Recorded robot episodes:
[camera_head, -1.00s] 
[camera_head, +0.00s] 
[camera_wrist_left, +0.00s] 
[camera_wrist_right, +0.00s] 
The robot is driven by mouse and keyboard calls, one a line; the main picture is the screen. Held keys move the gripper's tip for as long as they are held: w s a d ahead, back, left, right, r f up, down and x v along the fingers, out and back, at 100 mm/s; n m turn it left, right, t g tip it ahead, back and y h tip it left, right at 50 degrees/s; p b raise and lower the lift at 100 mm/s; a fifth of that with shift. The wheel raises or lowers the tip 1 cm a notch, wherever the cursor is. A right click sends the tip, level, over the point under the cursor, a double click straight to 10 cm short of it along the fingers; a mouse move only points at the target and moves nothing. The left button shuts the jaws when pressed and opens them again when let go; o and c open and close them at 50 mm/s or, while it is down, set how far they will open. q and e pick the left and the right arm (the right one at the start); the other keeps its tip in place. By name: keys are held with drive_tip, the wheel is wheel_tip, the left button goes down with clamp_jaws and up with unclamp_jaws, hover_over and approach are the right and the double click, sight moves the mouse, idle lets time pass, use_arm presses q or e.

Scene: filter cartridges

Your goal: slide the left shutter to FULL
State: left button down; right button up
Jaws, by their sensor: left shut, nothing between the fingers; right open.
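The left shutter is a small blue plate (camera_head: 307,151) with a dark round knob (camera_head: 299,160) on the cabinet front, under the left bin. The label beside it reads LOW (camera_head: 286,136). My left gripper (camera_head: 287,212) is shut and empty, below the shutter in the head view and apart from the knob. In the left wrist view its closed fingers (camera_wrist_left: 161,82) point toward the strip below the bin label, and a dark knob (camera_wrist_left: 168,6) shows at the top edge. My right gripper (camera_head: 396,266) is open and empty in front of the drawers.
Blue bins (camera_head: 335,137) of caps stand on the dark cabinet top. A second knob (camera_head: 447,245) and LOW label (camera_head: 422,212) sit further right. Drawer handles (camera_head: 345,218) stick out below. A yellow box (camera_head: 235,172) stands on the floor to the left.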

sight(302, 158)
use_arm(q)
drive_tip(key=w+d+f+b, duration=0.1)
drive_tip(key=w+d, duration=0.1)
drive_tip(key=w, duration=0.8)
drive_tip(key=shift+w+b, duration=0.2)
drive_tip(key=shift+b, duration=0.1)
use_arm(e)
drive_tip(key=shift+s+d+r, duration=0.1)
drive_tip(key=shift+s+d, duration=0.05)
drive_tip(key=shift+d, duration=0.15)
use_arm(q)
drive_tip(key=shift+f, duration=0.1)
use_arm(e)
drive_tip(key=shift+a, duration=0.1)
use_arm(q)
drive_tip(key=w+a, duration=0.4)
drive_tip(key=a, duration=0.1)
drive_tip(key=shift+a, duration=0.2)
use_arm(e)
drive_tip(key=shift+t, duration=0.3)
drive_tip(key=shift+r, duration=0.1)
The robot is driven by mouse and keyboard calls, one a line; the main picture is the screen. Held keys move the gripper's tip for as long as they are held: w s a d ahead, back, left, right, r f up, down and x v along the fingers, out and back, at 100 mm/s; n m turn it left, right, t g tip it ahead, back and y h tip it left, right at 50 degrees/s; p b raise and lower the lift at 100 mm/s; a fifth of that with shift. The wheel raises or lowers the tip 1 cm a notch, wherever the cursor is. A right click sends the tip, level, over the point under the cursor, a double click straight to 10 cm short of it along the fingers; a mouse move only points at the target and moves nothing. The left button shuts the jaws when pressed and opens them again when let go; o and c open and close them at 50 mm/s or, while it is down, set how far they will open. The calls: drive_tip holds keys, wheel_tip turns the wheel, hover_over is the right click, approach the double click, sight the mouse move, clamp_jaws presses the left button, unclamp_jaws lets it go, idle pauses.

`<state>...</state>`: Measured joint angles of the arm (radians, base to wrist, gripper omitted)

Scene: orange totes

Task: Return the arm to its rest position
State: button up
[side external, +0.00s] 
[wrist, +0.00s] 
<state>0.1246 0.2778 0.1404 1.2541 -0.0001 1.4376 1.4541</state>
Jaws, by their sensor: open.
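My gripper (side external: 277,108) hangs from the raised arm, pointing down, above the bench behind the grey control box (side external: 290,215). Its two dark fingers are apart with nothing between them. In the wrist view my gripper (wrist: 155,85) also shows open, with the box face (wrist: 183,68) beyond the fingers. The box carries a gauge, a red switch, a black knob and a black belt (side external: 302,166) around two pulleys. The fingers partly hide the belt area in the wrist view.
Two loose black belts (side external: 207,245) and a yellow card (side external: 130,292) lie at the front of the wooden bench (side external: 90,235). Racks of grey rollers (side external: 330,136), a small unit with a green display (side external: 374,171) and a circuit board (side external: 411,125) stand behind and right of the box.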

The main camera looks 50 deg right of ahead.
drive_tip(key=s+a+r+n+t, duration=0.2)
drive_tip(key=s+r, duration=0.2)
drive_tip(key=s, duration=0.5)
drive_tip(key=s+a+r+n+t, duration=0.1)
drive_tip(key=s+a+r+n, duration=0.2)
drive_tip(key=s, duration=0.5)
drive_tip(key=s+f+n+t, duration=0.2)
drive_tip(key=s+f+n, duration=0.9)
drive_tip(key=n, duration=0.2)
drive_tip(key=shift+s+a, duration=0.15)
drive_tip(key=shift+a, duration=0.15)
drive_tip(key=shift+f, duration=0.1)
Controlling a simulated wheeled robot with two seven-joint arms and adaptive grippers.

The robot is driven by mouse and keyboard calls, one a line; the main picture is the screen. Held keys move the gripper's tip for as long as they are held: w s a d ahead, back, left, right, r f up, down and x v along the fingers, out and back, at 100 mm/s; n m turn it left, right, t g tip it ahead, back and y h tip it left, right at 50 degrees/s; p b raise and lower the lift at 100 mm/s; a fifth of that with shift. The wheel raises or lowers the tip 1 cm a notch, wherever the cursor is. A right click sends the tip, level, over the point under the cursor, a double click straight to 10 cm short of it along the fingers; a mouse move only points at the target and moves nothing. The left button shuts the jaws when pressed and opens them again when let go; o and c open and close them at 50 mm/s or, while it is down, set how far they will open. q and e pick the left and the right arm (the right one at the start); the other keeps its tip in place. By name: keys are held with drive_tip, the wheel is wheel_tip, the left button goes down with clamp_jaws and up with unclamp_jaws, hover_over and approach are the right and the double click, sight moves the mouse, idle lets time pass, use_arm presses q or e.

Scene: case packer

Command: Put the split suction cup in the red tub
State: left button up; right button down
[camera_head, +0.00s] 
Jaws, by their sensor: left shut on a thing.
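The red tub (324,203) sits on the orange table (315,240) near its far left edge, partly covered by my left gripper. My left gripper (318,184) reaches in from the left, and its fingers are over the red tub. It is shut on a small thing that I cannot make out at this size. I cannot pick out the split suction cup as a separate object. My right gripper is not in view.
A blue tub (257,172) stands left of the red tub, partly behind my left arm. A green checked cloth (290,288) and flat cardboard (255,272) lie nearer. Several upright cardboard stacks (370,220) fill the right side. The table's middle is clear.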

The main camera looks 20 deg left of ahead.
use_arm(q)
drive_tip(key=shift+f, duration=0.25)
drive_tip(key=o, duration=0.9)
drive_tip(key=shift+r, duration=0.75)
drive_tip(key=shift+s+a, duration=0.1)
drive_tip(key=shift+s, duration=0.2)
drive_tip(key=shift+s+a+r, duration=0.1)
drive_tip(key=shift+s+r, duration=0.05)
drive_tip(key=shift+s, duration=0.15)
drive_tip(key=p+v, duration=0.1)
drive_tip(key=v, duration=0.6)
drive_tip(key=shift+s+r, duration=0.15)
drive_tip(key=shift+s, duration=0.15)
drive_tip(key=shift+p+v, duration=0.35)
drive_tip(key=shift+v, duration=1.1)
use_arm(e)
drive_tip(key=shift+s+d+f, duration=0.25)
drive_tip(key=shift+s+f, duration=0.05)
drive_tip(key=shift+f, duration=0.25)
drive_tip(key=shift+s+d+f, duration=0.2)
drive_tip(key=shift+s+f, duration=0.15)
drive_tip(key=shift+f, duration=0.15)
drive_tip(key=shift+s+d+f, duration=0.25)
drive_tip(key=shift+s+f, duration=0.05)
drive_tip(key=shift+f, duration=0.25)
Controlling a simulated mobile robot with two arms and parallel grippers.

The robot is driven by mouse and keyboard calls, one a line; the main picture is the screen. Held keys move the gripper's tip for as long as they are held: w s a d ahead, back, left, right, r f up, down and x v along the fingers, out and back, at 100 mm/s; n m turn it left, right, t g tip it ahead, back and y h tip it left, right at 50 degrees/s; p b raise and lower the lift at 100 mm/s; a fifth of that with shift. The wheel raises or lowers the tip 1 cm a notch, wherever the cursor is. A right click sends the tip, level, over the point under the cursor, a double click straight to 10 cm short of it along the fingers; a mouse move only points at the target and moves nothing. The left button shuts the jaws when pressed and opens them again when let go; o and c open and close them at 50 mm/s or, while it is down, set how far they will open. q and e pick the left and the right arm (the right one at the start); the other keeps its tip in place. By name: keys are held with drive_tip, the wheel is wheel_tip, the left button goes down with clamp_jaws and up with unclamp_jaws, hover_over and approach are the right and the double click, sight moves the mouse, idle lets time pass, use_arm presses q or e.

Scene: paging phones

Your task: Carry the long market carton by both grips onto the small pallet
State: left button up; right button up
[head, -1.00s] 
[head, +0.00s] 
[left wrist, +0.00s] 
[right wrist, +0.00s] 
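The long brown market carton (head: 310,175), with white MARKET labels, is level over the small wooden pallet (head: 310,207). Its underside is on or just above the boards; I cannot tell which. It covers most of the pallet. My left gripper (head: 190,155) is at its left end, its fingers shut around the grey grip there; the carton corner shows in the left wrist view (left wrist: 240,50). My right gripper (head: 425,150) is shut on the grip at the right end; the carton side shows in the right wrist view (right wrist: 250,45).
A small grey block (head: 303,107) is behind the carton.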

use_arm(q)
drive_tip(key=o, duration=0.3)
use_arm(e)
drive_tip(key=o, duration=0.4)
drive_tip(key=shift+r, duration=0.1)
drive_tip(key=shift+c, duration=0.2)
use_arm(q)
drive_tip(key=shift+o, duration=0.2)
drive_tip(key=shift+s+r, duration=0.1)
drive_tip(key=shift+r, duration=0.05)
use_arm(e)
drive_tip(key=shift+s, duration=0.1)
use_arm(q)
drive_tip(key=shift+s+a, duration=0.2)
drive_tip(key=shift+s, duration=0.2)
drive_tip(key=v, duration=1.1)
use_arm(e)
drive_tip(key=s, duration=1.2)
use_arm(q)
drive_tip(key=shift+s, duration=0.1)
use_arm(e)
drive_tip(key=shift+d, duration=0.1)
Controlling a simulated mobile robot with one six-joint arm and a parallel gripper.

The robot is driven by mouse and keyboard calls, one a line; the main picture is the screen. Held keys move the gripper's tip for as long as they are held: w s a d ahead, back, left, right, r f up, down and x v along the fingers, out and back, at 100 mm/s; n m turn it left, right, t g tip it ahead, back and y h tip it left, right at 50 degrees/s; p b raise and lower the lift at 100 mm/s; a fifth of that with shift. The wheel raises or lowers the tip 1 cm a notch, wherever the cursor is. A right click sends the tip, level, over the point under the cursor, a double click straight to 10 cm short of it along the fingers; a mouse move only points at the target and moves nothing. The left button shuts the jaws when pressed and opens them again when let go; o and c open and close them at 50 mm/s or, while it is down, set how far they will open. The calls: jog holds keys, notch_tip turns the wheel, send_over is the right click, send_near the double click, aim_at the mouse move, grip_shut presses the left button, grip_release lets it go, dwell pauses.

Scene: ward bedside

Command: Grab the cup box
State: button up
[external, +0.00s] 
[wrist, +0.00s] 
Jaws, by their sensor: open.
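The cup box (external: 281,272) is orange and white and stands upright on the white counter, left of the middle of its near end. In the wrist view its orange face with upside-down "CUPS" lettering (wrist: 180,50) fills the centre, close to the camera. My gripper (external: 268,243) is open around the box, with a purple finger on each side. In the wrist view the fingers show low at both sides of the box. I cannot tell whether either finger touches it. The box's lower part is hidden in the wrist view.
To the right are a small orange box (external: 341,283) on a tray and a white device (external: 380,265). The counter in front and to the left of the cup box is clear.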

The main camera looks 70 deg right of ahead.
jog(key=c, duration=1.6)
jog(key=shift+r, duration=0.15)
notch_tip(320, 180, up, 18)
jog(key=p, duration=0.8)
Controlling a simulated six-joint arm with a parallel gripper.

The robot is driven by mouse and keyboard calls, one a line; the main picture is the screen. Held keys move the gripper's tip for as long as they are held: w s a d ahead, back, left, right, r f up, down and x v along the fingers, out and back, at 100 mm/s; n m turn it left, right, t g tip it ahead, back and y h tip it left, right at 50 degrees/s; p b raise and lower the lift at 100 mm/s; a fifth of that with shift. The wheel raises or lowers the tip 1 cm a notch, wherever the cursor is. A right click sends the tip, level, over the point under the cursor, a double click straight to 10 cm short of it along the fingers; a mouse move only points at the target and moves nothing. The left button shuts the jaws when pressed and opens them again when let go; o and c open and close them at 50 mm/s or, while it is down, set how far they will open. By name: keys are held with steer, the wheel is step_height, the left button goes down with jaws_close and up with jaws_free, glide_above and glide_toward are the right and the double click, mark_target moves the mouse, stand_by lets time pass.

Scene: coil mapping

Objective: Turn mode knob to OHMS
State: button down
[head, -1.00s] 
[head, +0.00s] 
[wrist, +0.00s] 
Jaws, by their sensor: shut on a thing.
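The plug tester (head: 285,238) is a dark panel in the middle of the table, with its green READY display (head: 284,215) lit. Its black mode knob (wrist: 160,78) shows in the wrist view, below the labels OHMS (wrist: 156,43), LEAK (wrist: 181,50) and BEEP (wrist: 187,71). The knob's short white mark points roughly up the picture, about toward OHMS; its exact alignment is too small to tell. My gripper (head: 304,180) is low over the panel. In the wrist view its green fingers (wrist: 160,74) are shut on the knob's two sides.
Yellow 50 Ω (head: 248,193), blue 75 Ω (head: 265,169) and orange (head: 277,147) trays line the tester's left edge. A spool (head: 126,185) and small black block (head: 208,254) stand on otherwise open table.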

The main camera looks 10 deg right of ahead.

**What is being asked**
Reprint the data above from the opening line to the line holding "[camera_wrist_right, +0.00s]", inclusive, and nothing else.

**Correct result**
[camera_head, -1.00s] 
[camera_head, +0.00s] 
[camera_wrist_left, +0.00s] 
[camera_wrist_right, +0.00s] 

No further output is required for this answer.